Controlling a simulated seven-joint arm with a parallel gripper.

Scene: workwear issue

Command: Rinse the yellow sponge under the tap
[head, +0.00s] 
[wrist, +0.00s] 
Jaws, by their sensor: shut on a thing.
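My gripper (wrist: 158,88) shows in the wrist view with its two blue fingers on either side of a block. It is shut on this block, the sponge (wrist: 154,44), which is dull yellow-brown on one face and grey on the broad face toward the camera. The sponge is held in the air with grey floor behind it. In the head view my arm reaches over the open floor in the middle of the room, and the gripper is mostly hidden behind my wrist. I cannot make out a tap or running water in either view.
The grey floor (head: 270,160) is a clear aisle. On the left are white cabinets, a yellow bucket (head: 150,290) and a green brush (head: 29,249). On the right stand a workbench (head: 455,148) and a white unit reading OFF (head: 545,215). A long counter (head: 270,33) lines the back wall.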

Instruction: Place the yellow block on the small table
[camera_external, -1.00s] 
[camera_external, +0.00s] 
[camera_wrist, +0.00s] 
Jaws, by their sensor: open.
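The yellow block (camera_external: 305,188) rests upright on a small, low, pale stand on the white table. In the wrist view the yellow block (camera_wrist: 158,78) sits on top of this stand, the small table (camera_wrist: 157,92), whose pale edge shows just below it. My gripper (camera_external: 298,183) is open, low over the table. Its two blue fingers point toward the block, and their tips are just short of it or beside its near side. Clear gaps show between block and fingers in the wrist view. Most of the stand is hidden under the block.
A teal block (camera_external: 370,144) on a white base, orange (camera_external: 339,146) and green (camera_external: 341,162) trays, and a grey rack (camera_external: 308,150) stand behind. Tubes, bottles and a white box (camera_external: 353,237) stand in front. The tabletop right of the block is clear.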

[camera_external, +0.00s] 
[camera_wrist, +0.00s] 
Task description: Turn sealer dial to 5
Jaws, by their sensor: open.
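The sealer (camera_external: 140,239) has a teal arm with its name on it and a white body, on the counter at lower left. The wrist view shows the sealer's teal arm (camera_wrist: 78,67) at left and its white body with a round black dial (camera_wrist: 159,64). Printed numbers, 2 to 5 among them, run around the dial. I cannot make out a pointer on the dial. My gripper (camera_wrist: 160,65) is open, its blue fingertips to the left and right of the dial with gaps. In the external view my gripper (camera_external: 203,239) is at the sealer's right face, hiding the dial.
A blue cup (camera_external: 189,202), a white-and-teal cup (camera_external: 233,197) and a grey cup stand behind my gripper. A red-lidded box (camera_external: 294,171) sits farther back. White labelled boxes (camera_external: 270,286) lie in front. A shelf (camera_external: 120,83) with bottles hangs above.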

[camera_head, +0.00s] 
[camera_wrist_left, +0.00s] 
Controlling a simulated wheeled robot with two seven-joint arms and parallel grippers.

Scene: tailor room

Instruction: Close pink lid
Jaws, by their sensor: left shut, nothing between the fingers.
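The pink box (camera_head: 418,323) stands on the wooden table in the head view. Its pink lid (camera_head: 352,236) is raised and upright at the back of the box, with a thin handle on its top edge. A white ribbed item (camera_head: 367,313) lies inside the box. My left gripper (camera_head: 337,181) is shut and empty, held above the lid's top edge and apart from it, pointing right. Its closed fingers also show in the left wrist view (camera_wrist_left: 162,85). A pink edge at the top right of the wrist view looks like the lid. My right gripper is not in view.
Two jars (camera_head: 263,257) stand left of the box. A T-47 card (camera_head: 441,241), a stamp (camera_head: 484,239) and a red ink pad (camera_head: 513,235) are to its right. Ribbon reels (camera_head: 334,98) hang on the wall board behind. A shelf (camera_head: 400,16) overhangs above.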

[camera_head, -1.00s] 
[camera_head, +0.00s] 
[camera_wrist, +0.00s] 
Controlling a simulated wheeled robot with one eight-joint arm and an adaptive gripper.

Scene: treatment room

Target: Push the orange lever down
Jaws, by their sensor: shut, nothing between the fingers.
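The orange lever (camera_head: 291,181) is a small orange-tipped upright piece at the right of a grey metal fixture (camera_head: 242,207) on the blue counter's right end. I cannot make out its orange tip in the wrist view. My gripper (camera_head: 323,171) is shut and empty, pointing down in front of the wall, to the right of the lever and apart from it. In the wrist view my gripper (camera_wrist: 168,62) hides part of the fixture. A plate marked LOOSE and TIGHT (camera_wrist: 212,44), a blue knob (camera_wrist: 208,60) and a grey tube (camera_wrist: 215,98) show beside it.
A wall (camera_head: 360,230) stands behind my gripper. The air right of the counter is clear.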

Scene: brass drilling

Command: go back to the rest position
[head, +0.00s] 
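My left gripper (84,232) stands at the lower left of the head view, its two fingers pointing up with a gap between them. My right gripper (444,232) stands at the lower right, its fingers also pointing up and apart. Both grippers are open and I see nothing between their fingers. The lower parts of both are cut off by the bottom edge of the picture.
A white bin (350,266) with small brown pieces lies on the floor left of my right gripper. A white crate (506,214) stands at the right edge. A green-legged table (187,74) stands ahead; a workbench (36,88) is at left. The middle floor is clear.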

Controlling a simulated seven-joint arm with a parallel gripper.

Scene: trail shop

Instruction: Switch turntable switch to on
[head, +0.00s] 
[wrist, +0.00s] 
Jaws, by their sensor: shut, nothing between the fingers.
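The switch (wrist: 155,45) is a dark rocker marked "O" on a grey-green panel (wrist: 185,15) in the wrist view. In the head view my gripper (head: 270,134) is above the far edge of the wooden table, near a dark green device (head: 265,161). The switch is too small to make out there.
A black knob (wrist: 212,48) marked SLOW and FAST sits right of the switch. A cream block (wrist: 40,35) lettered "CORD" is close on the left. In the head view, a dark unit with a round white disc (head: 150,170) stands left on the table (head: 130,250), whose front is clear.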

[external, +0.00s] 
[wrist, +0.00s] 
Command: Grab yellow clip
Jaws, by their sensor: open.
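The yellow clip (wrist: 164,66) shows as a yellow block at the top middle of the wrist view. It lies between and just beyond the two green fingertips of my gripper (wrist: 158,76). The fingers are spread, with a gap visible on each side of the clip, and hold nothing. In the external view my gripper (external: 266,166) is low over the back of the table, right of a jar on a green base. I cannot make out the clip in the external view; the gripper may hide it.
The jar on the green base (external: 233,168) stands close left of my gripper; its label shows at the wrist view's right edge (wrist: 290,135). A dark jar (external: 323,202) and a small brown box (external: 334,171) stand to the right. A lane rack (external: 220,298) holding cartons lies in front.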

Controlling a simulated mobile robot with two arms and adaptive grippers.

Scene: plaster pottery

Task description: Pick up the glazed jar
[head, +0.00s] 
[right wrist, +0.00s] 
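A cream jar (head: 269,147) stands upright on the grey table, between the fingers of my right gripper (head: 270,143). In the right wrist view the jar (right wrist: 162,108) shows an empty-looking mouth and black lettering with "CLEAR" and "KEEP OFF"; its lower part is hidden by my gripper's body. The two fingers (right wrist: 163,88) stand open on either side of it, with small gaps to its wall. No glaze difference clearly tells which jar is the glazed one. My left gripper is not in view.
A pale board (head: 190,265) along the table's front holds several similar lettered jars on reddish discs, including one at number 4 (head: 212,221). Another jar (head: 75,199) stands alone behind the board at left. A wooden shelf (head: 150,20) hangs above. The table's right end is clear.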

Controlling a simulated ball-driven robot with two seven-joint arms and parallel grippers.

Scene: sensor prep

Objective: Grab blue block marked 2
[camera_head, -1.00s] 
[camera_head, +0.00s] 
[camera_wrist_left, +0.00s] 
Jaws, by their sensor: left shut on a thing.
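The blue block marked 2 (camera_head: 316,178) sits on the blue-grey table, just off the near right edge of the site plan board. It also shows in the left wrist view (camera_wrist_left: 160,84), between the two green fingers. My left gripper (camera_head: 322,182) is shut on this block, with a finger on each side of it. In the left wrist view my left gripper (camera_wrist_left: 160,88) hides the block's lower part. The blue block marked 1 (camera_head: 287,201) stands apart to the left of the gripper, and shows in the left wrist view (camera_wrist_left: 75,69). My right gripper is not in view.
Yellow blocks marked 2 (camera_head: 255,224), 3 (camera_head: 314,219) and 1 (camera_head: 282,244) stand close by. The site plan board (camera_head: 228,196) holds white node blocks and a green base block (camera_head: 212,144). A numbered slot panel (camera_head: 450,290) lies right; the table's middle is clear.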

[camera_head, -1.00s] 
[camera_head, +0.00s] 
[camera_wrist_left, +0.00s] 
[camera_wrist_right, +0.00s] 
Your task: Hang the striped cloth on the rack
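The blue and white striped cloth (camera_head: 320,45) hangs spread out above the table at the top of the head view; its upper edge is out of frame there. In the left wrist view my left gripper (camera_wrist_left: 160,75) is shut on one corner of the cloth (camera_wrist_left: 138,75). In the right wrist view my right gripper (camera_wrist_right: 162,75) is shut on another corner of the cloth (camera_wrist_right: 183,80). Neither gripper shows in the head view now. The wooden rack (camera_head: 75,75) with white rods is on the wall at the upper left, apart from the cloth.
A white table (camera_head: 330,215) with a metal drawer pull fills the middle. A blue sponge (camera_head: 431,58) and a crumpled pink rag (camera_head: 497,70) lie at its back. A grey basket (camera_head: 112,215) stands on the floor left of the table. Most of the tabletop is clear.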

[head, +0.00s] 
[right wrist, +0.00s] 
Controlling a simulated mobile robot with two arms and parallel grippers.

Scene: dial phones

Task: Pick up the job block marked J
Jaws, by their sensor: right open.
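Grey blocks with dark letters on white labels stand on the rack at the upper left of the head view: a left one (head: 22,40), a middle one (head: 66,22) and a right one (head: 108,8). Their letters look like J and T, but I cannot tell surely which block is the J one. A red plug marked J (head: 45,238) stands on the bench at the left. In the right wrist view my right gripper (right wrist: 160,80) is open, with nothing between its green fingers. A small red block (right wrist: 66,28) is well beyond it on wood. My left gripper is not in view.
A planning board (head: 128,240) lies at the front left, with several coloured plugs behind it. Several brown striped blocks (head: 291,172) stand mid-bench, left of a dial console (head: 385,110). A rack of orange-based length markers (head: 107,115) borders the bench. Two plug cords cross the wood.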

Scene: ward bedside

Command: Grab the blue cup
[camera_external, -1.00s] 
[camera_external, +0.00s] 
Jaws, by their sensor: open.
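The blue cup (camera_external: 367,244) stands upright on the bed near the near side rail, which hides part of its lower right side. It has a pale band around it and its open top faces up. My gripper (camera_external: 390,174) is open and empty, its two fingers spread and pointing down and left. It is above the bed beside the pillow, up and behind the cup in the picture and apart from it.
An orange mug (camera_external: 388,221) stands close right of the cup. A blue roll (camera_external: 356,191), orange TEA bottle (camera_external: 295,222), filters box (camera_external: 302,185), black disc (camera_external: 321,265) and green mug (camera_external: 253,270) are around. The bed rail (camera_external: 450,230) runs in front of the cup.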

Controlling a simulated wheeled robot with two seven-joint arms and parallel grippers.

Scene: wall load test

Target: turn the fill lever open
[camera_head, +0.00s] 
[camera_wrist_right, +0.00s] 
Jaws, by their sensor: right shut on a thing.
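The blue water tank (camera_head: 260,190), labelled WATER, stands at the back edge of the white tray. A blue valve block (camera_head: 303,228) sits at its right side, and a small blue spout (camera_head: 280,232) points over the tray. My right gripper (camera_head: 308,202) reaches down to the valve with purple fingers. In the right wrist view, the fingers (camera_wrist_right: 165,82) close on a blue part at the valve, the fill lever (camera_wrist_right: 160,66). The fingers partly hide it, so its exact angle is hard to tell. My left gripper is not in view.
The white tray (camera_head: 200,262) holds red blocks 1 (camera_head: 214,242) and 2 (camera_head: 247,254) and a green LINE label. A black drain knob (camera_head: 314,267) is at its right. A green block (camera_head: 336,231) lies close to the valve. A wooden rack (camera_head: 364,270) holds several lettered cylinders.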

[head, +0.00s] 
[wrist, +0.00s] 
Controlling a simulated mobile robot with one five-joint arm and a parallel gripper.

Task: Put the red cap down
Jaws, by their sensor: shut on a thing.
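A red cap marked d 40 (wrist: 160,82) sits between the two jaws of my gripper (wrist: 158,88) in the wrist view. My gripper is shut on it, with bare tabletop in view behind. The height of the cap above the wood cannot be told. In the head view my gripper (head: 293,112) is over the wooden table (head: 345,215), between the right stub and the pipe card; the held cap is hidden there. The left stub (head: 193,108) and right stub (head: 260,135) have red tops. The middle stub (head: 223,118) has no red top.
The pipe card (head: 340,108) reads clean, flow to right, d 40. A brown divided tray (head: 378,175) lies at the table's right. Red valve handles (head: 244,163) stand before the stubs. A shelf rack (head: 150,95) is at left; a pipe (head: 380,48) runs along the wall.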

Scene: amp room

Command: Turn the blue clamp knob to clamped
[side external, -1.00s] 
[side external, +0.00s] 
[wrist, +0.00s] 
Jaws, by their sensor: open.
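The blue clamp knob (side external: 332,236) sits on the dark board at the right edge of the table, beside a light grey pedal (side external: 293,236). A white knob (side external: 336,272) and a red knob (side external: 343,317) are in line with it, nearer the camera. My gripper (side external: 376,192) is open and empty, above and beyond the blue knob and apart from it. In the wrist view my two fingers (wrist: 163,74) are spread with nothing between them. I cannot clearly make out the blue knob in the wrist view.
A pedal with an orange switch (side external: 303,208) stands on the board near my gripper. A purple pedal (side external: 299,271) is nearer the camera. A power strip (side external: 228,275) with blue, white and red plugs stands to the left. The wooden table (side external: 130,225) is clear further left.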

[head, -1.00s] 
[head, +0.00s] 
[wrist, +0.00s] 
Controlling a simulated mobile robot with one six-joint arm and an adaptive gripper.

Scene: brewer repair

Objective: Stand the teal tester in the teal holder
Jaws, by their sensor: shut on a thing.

• _Work to do_
Repeat word for word the stretch of lines from the one with "[external, +0.00s]" down to the one with "Command: Grab yellow clip", both included.

• _Written solution_
[external, +0.00s] 
[wrist, +0.00s] 
Command: Grab yellow clip

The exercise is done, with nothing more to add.